We’re continuing our series in the letter of Paul to Titus. Thus far, there’s been a lot of instruction about the character of the people Titus appoints to be elders, and the kind of behaviour he should teach and model to various groupings within the church. Today, we change gear and talk about the reason for the moral teaching we’ve read thus far:
Titus 2:11-15 For the grace of God has appeared that offers salvation to all people. 12 It teaches us to say “No” to ungodliness and worldly passions, and to live self-controlled, upright and godly lives in this present age, 13 while we wait for the blessed hope—the appearing of the glory of our great God and Savior, Jesus Christ, 14 who gave himself for us to redeem us from all wickedness and to purify for himself a people that are his very own, eager to do what is good. 15 These, then, are the things you should teach. Encourage and rebuke with all authority. Do not let anyone despise you.
The right behaviour being urged throughout this letter should flow out of the grace God has given us. Paul says that God’s grace teaches/trains us to renounce the values of the world and live according to God’s values.
So how does God’s grace train us?
This is where we need some cultural background, as “grace” (Greek: charis) was a word drawn from the world of patronage and benefactors. Because patronage was the way things got done in the ancient world. For the basics of life, you either grew it yourself, made it yourself, or bought it from the marketplace. But for other things – like luxury goods, imported building materials, credit, advice, political appointments, you name it – it was all about whether you knew someone who could get it for you as a favour (charis). And in return, you’d owe them. If this arrangement was ongoing, they’d become your “benefactor” or “patron” (from the Latin word for “father”). And you’d be their “client,” who was expected to show your gratitude (charis) by publicly honouring them, proclaiming loudly their generosity, performing small acts of service for them, and being loyal to them.

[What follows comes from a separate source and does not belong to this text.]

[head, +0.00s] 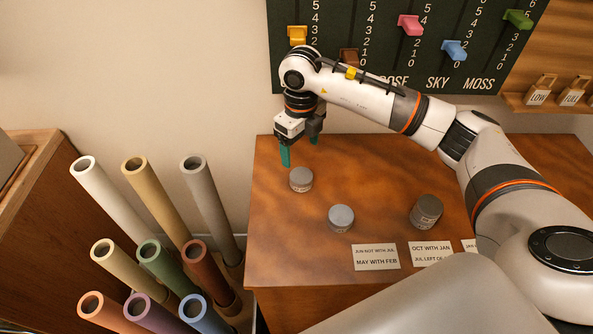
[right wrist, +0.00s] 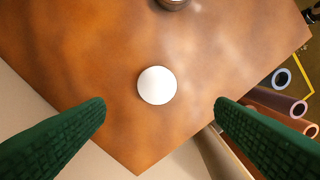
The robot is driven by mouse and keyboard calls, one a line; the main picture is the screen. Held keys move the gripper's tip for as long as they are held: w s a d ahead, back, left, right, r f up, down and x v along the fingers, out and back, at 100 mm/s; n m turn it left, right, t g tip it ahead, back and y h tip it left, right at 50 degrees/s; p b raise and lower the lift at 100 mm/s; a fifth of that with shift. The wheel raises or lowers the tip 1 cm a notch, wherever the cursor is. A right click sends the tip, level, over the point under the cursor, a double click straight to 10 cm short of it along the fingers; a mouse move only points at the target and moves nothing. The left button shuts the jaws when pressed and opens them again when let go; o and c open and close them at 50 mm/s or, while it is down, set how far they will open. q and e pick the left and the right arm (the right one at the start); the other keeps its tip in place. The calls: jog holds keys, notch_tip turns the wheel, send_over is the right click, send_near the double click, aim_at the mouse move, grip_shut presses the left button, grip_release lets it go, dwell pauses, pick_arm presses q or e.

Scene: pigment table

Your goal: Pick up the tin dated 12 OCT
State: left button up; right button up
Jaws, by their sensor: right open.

This didn’t just exist at the individual level. The wealthy became benefactors to entire towns by funding public buildings or supplying the food and wine for public festivals. In return, they were honoured by the town. (Jesus refers to this in Luke 22:25.) As long as everyone did their bit – benefactors kept doing favours (charis) and clients kept being appropriately grateful in return (charis) – this “dance of grace” worked.
The Stoic philosophers even wrote about how a persistent flow of favour would have a “training” effect with initially ungrateful recipients, provoking them (eventually) to gratitude. (Seneca, On Benefits, 7.31.1: “Persistent goodness wins over bad men.”)
Paul uses this image here in Titus, saying that God’s charis (his favour in offering salvation to everyone) trains us in an appropriate response of gratitude (obedience). The overwhelming abundance of favour that continues to flow from God – despite the fact that we don’t deserve it and frequently abuse it – should provoke in us, over time, grateful obedience as we come to wonder at his generosity.
That’s the first significant point from this passage: God’s favour (not fear, guilt, or sense of obligation) moves us to an obedient response.
The second point also requires some background, again of a patronage flavour. You see, in the ancient world the emperor was seen as the supreme human benefactor. He was hailed as “saviour” for a range of things: for “saving” the empire from the threat of foreign armies, for giving Roman citizenship to whole city, and for giving peace to the empire. Benefactors were also highly praised for acts that benefited others, but at great cost or risk to themselves (e.g. financial or military risk), as we see from surviving inscriptions on the ruins of buildings and statues throughout the empire.
Here in Titus, we have the language of emperor-benefactor being used for God, and nowhere more so in this passage, set up by the word appearing (Greek: epiphaneia) which was used for an official visit by an important person, such as the emperor:
Titus 2:13-14 we wait for the appearing of the glory of our great God and Saviour, Jesus Christ, 14 who gave himself for us to redeem us from all wickedness…
Christians aren’t waiting for a royal visit from a human emperor who gives temporary peace – at relatively little cost to himself. No, we wait for a far greater epiphany of a divine Saviour, who has brought us eternal peace at the cost of his own life. How’s that for a subversive statement?
Dragging this one by its feet into the twenty-first century takes a bit of work, but we can replace “emperor” with any contemporary saviour figure in which our world might put its hope. Because as Christians:
- We wait for the Presidential visit of our God and Saviour, Jesus Christ, who will make all of creation great again.
- We wait for our God and Saviour, Jesus Christ, to #OccupyTheWorld and bring justice to the 99%.
- We wait for the unilateral action of our God and Saviour, Jesus Christ, to make the whole created order renewable, and calm the rising seas he once walked upon.
I could go on, but you get the point – the second significant one from this passage: it’s God who’s the true saviour, not a human leader, nor humanity itself.
To think about
How has God’s grace (the salvation we have and look forward to in Christ, and his constant flow of generosity) trained you in obedience?
How are we, as Christians, sometimes tempted to forget that ultimately it’s God who saves?